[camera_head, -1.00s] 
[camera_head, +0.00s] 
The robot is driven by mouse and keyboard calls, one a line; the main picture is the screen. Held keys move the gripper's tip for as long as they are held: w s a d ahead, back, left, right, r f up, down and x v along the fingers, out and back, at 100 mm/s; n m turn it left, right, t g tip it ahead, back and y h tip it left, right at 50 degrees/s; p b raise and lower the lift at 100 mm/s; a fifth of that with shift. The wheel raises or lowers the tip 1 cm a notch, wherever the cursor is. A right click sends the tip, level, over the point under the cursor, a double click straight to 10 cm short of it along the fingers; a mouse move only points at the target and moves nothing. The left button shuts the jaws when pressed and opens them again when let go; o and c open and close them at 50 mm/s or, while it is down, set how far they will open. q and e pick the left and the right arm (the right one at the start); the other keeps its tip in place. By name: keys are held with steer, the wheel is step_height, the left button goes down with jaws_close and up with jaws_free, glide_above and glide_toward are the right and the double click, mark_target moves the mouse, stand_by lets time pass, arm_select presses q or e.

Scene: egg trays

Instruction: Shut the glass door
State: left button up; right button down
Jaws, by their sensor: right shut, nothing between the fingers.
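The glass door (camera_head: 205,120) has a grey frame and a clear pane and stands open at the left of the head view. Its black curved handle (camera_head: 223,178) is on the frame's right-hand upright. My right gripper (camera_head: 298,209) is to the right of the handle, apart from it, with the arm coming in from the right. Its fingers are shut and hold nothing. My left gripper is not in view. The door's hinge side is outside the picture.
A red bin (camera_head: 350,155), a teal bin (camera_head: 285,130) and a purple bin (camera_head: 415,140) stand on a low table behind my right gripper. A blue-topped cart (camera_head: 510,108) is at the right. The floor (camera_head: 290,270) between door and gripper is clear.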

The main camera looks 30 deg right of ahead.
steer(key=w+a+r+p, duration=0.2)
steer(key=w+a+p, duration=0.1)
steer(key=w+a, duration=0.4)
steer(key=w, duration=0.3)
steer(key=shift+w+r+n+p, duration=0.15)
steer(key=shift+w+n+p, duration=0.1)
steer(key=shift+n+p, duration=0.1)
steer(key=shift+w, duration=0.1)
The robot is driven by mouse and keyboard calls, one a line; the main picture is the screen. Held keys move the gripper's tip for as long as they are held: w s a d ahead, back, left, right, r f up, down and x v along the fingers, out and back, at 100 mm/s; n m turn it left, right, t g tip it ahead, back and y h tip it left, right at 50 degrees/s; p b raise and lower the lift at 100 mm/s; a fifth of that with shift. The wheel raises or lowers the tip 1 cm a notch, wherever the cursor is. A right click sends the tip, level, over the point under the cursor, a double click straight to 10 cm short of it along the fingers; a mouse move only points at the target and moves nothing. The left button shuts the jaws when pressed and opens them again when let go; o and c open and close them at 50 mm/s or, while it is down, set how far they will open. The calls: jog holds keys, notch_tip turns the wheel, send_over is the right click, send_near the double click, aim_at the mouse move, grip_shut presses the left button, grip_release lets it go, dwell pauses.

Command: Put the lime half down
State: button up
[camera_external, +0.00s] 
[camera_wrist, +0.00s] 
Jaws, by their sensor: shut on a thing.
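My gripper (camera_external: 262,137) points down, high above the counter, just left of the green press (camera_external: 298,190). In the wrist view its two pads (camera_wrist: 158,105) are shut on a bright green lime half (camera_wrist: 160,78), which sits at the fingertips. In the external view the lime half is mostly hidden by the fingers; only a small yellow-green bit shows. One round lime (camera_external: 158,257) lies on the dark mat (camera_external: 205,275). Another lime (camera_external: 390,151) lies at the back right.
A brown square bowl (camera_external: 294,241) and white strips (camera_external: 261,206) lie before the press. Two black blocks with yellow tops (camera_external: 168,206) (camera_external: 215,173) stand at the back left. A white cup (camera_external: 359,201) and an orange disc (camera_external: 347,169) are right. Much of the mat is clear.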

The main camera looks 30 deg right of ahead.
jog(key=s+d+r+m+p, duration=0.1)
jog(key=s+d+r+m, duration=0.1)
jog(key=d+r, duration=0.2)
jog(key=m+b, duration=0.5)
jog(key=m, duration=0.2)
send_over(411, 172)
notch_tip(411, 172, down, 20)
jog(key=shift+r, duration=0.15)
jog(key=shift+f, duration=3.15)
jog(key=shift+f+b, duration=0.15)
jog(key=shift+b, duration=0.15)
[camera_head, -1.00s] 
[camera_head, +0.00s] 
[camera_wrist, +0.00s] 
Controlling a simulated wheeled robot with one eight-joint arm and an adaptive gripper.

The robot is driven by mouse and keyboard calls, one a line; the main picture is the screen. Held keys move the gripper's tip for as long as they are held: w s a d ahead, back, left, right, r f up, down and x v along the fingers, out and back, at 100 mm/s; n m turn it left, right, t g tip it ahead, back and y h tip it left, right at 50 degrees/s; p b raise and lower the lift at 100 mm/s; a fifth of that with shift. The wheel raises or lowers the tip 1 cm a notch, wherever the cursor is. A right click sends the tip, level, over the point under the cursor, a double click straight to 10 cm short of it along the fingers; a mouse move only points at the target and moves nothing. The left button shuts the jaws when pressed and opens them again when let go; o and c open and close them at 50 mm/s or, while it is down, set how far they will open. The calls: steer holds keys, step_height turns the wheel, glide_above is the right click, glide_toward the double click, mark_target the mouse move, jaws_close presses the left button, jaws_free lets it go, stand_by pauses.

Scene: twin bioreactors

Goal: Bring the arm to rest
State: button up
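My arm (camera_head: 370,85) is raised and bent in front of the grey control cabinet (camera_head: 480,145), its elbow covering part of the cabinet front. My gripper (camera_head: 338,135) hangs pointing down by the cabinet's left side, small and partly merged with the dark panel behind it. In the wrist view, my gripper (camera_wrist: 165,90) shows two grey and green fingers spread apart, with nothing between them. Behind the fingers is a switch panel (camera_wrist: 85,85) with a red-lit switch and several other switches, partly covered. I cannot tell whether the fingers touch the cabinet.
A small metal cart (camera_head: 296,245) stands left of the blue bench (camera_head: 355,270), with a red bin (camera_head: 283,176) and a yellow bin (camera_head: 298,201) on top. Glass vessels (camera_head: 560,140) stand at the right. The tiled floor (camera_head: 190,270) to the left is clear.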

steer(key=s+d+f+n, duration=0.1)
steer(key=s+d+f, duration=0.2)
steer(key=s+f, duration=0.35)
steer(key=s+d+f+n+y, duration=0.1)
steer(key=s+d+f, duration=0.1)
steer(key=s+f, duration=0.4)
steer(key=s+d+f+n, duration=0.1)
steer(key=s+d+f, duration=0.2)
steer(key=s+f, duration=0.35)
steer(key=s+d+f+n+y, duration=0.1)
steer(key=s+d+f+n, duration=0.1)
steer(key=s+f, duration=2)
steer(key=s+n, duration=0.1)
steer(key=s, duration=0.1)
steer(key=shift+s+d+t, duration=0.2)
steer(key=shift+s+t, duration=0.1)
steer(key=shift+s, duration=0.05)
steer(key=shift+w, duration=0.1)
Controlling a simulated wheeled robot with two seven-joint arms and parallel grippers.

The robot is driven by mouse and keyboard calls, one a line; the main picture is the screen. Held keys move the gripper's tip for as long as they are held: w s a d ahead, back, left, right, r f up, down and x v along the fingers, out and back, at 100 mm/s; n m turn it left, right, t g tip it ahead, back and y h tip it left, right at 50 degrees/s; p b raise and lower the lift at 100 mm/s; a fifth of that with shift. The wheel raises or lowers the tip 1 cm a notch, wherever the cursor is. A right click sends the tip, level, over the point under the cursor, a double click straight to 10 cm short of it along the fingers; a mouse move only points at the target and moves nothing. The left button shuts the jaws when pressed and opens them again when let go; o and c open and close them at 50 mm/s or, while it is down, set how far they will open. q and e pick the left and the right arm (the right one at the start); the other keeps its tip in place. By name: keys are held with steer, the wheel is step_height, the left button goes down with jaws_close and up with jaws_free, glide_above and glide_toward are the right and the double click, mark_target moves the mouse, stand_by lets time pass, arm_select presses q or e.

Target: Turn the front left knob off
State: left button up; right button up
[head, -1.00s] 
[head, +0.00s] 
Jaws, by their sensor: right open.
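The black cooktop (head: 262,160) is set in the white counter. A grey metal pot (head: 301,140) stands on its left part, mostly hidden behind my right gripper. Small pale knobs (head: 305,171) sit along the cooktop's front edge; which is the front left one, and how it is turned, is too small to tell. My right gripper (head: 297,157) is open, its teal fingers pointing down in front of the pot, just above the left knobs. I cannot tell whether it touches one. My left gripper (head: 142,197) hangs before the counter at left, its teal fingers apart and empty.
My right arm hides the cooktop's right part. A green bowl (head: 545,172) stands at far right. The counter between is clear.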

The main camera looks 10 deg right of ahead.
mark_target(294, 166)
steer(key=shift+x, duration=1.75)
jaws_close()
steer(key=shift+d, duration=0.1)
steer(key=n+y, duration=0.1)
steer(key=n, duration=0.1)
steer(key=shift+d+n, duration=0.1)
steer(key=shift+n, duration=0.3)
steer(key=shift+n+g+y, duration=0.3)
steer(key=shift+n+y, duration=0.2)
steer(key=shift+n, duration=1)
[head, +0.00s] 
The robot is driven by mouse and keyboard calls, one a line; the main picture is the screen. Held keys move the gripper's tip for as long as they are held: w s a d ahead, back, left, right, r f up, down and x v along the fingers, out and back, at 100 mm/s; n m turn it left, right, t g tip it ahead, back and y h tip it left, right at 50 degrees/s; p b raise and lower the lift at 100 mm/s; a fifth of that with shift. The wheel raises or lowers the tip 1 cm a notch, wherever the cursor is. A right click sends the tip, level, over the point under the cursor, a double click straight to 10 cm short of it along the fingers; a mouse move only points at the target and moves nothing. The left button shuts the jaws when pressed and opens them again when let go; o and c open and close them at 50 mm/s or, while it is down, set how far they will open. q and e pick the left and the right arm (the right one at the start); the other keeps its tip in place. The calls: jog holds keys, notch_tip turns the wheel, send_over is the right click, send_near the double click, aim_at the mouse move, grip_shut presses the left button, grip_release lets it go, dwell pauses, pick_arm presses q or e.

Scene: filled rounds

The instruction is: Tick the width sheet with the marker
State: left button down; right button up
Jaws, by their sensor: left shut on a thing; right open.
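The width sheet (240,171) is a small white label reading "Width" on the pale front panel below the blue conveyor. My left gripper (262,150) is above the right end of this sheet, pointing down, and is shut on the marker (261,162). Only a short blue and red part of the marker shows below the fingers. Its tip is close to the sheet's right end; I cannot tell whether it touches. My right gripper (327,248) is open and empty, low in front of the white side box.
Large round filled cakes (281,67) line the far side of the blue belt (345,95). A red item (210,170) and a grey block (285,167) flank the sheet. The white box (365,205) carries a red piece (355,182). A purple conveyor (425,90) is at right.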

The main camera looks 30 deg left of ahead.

---

-- Instructions to follow --
Among the lines above, count those containing the word "wheeled" and give nothing but the result.

-- Result for this exercise --
2